### WRITTEN TASK
Everything from the line containing "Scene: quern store" to the line containing "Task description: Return", both lines included, must be copied exactly; nothing else should be.

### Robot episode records
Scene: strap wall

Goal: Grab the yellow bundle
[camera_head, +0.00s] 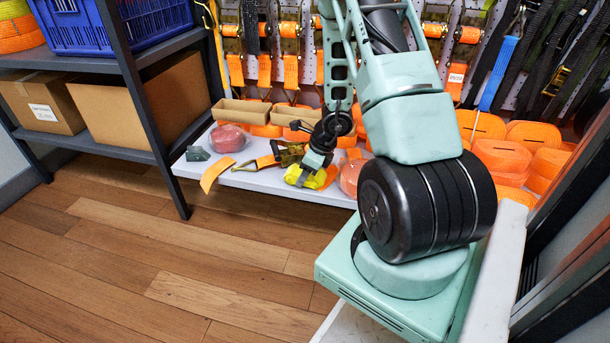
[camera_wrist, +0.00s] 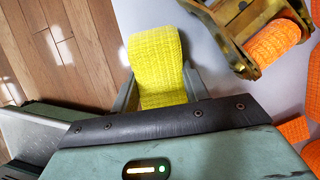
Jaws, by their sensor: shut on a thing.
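The yellow bundle (camera_head: 305,179) is a folded strap on the white shelf, near its front edge. In the wrist view the yellow bundle (camera_wrist: 155,62) sits between the two fingers of my gripper (camera_wrist: 162,88). In the head view my gripper (camera_head: 311,172) reaches down onto the bundle from above. It is shut on the bundle. The fingertips are partly hidden by the bundle and the gripper body. I cannot tell whether the bundle is clear of the shelf.
A ratchet buckle with orange strap (camera_wrist: 262,38) lies close to the right of the bundle. A pink wrapped bundle (camera_head: 228,138) and several orange rolls (camera_head: 500,156) are on the white shelf (camera_head: 262,180). Straps hang behind. The wooden floor (camera_head: 150,250) in front is clear.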

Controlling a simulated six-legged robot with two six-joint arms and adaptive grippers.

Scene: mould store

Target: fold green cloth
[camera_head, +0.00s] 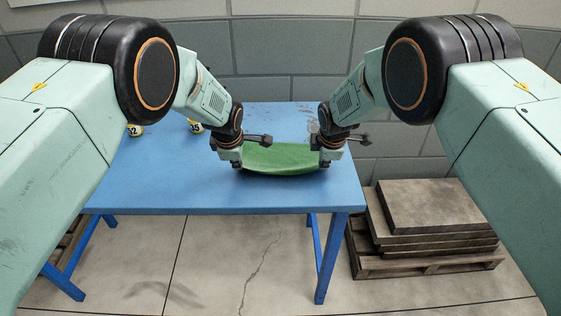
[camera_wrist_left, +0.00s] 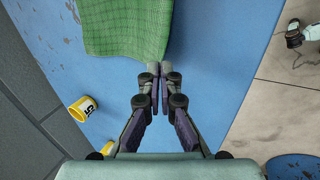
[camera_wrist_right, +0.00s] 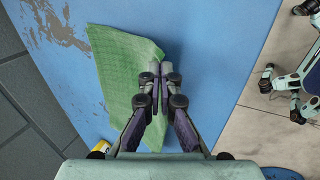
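The green cloth (camera_head: 281,158) is at the middle of the blue table (camera_head: 210,185), stretched between my two grippers, its near edge curving down a little. My left gripper (camera_head: 238,163) is at its left end. In the left wrist view, the fingers (camera_wrist_left: 159,72) are closed together at a corner of the cloth (camera_wrist_left: 125,25). My right gripper (camera_head: 325,161) is at the right end. In the right wrist view, the fingers (camera_wrist_right: 160,68) are closed at a corner of the cloth (camera_wrist_right: 122,75). The fingers hide the pinched corners. How far the near edge is off the table is unclear.
Dark slabs (camera_head: 440,205) are stacked on a pallet to the right. A grey block wall (camera_head: 265,60) is behind. The table's front left is clear.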

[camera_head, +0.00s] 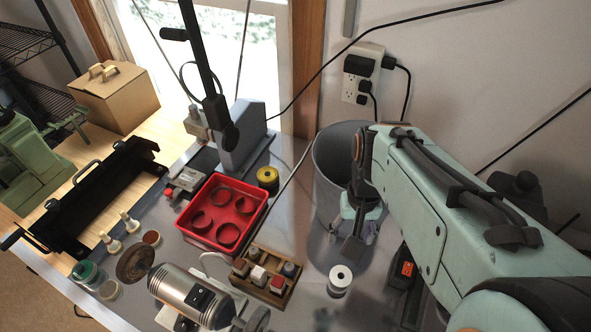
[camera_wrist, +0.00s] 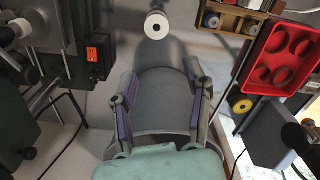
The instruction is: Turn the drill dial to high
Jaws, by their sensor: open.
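I cannot make out a drill dial with a high mark in either view. A black box with an orange-red switch (camera_head: 406,268) stands on the bench, partly hidden by my arm. It also shows in the wrist view (camera_wrist: 95,58), beside a dark machine with knobs and a lever (camera_wrist: 38,42). I cannot tell whether this machine is the drill. My gripper (camera_head: 360,238) is open and empty, pointing down by the grey bin. In the wrist view, its two purple-padded fingers (camera_wrist: 160,88) stand wide apart, with the bin between them in the picture and the machine to their left.
The grey bin (camera_head: 330,165) stands by the wall. A white spool (camera_head: 340,279) is near my gripper. A wooden block holder (camera_head: 265,283), red tray (camera_head: 222,250), yellow spool (camera_head: 268,178) and silver motor (camera_head: 192,298) lie left. Cables run along the wall.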

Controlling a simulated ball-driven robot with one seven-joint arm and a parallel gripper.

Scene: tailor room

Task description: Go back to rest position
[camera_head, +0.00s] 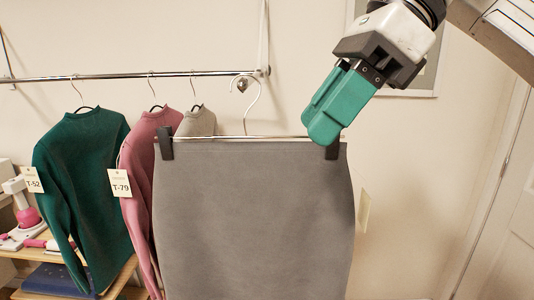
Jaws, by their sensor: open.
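My gripper (322,122) has green fingers and hangs from the upper right of the view. Its fingertips are in front of the right end of the skirt's hanger bar, near the right black clip (333,151). The jaws are open and nothing shows between them. A grey skirt (250,220) hangs from a clip hanger (250,103) in the middle of the view. Whether the fingertips touch the hanger cannot be told.
A metal rail (120,76) on the left bears a green sweater (85,165) and a pink sweater (140,165), both tagged, and a beige garment (196,123). A wooden shelf (118,280) is at lower left. A framed picture (425,80) is behind my arm. The right wall (430,180) is clear.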

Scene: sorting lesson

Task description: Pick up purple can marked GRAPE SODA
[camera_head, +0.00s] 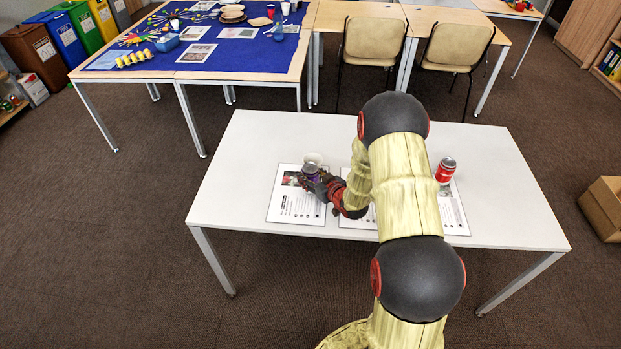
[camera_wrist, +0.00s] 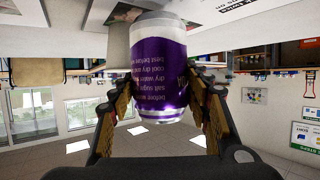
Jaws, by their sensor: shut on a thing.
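The purple can (camera_head: 311,177) stands above the left printed sheet on the white table, partly hidden by my gripper (camera_head: 319,186). In the wrist view, the purple can (camera_wrist: 159,60) fills the gap between the fingers of my gripper (camera_wrist: 158,88), which touch it on both sides. The can has pale bands at its ends and small white print, upside down in this picture. The words GRAPE SODA cannot be read. I cannot tell whether the can's base touches the table.
A whitish cup (camera_head: 313,160) is close behind the can. A red can (camera_head: 445,171) stands at the right on another sheet. The white table (camera_head: 262,140) has free room at its left and back. A cardboard box (camera_head: 603,208) lies on the floor at right.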

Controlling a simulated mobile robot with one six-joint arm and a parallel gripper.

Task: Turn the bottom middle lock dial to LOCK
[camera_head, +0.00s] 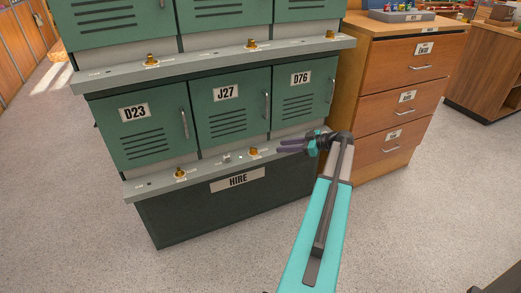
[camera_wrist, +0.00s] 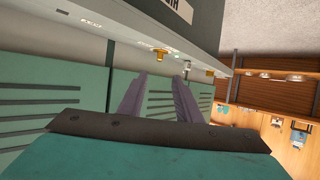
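The bottom middle lock dial (camera_head: 253,152) is a small brass knob on the grey ledge under the locker marked J27. In the wrist view, which is upside down, a brass dial (camera_wrist: 159,54) that looks like this one shows just beyond my fingertips, roughly between them. My gripper (camera_head: 281,147) is right of the dial in the head view, fingers pointing left, apart from it. In the wrist view my gripper (camera_wrist: 160,80) has its two purple fingers spread with nothing between them. The dial's pointer direction and markings are too small to read.
The bottom left dial (camera_head: 180,173) is on the same ledge (camera_head: 150,187); the bottom right dial is not visible. Dials line an upper ledge (camera_head: 205,63). Green lockers with handles (camera_head: 184,123) stand above the HIRE base (camera_head: 237,180). A wooden drawer unit (camera_head: 400,90) stands right. Floor is clear in front.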

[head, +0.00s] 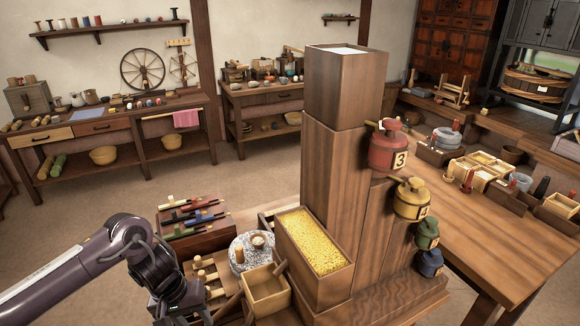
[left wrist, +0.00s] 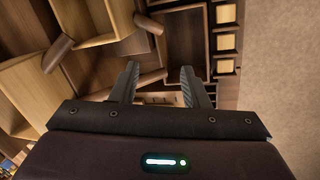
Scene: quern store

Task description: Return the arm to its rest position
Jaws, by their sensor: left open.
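My left arm (head: 75,270) comes in from the left in the head view, bent down at the dark wrist (head: 155,262). Its fingertips cannot be made out there. In the left wrist view my left gripper (left wrist: 158,70) has its two dark fingers apart with nothing held between them. It hangs over wooden boxes and dividers; how far above them I cannot tell. My right arm and gripper do not show.
A tall wooden stepped tower (head: 340,160) with a yellow grain bin (head: 318,240) stands right of my arm. Beside the wrist are a small wooden box (head: 264,290), a grey millstone (head: 250,252) and a rack of coloured-handled tools (head: 190,215). Open floor (head: 110,205) lies behind.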

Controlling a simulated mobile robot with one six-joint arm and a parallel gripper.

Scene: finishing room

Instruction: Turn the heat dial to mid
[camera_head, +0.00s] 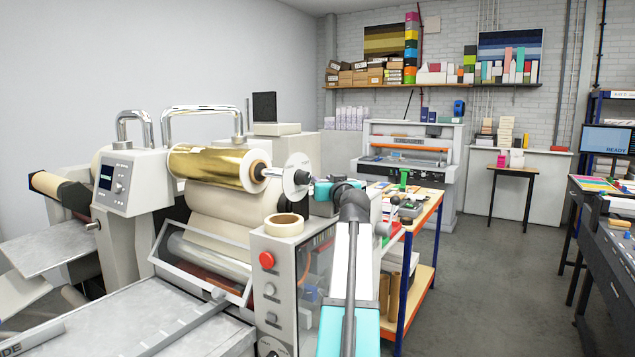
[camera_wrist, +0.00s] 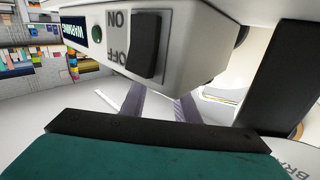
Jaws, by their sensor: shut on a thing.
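My gripper (camera_head: 310,181) is at the right end of the gold foil roll, beside a white disc (camera_head: 296,179) with a dark hub. In the wrist view its two grey fingers (camera_wrist: 157,97) reach under a pale switch box (camera_wrist: 95,45). What they are shut on is hidden. Several round knobs are on the grey front panel (camera_head: 288,268); the lowest, a pale dial (camera_head: 271,347), is cut by the picture edge. A control box (camera_head: 130,180) with a small screen also carries a knob. I cannot read which is the heat dial or its setting.
The gold roll (camera_head: 217,164), a tape roll (camera_head: 284,225) and a red button (camera_head: 266,260) are close to my arm. The switch box has a black rocker switch (camera_wrist: 145,45) marked ON and OFF. A loaded cart (camera_head: 424,250) stands behind. Floor is free at right.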

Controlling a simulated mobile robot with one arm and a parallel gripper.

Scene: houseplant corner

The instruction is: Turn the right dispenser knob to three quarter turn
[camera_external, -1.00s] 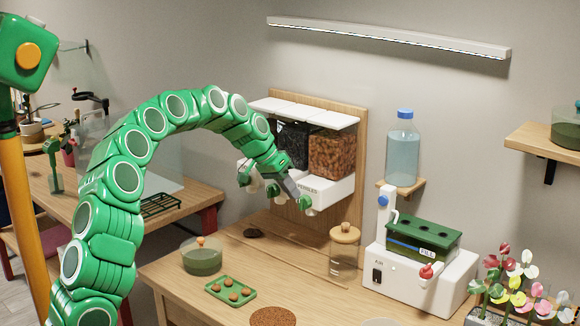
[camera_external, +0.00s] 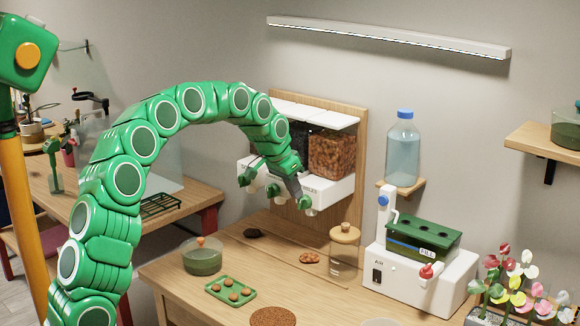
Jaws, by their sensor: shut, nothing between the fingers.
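The dispenser (camera_external: 328,188) is a white unit on a wooden back board, with a dark-filled bin and a bin of brown pebbles (camera_external: 331,155). Green knobs sit along its front. The right dispenser knob (camera_external: 305,203) is under the pebble bin; its turn angle is too small to read. My gripper (camera_external: 297,193) is shut, its grey fingertips at the upper left of this knob; whether they touch it I cannot tell. It partly hides the dispenser front and label. A small heap of brown pebbles (camera_external: 310,257) lies on the table below.
A dark heap (camera_external: 253,233) lies on the table (camera_external: 262,285). A corked glass jar (camera_external: 344,250) stands right of the pebble heap. A green bowl (camera_external: 202,256) and green tray (camera_external: 230,292) are in front. A white device (camera_external: 420,275) stands at right.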

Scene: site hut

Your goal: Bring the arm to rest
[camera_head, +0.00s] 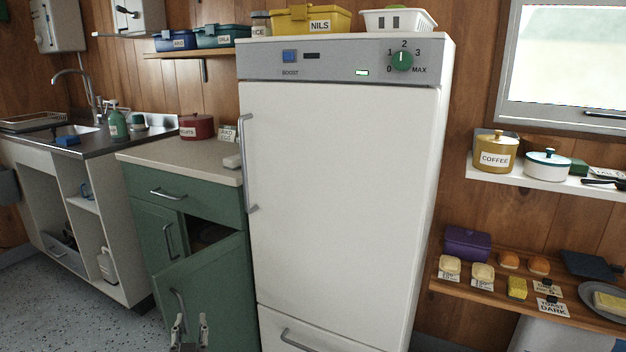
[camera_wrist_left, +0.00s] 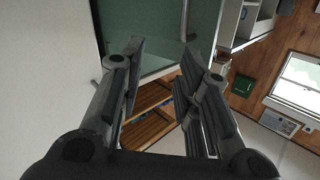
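My left gripper (camera_head: 188,330) shows at the bottom edge of the head view, in front of the green cabinet's open door (camera_head: 205,290). Its two fingers stand apart with nothing between them. In the left wrist view the same gripper (camera_wrist_left: 160,75) is open and empty, with a gap between the finger pads and a green panel (camera_wrist_left: 150,30) beyond them. I cannot tell from these views how far the fingers are from the door. My right gripper is not in view.
A white fridge (camera_head: 340,190) stands to the right of the green cabinet, its doors shut. A sink unit (camera_head: 60,190) stands at the left. Shelves (camera_head: 560,190) with pots and food are on the right wall. Speckled floor (camera_head: 80,310) is clear at the lower left.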

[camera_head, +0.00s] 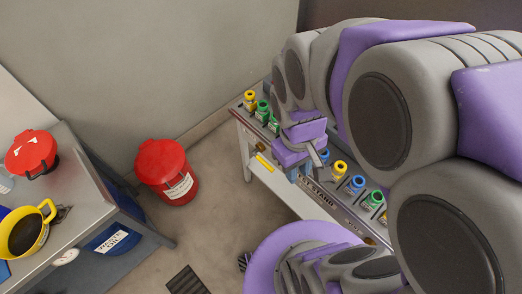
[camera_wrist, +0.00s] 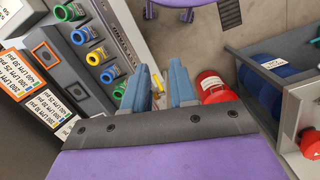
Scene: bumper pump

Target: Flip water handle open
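A small yellow handle (camera_head: 264,162) sits by a brass fitting (camera_head: 259,148) under the edge of the grey pump stand, left of my gripper (camera_head: 299,172) in the head view. In the wrist view the yellow handle (camera_wrist: 157,83) shows in the gap between the two blue-grey fingers of my gripper (camera_wrist: 160,84). The fingers are apart, with nothing held. I cannot tell how far beyond the fingertips the handle is. The lower part of the fitting is hidden by my gripper in the wrist view.
The stand (camera_head: 322,195) carries several colored couplings, such as a yellow one (camera_head: 339,170). A red lidded bin (camera_head: 167,172) stands on the floor. A metal table (camera_head: 75,200) with a red container (camera_head: 32,153) and yellow pot (camera_head: 25,235) is left. Floor between is mostly clear.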

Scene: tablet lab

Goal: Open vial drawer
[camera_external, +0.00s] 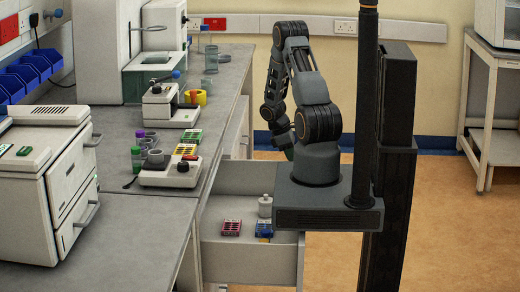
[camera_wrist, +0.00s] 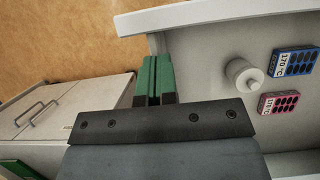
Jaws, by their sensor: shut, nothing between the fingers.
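A white drawer (camera_external: 245,270) stands pulled out from under the bench at the lower middle of the external view. It holds a small white bottle (camera_external: 265,206), a red block (camera_external: 231,228) and a blue block (camera_external: 264,230). In the wrist view the drawer's pale rim (camera_wrist: 190,14), the white bottle (camera_wrist: 242,74), the blue block (camera_wrist: 294,61) and the pink-red block (camera_wrist: 279,102) show on the right. My gripper (camera_wrist: 153,62) has green fingers shut together, empty, beside the drawer's inner wall; contact cannot be told. It points down behind my arm in the external view (camera_external: 289,154).
White cabinet fronts with metal handles (camera_wrist: 38,111) lie left in the wrist view. The grey bench (camera_external: 120,213) carries instruments, coloured blocks and a white machine (camera_external: 45,175). Open orange floor (camera_external: 450,235) lies right of my body.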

### COMPLETE ANSWER
Scene: quern store

Task description: Return the arm to its rest position

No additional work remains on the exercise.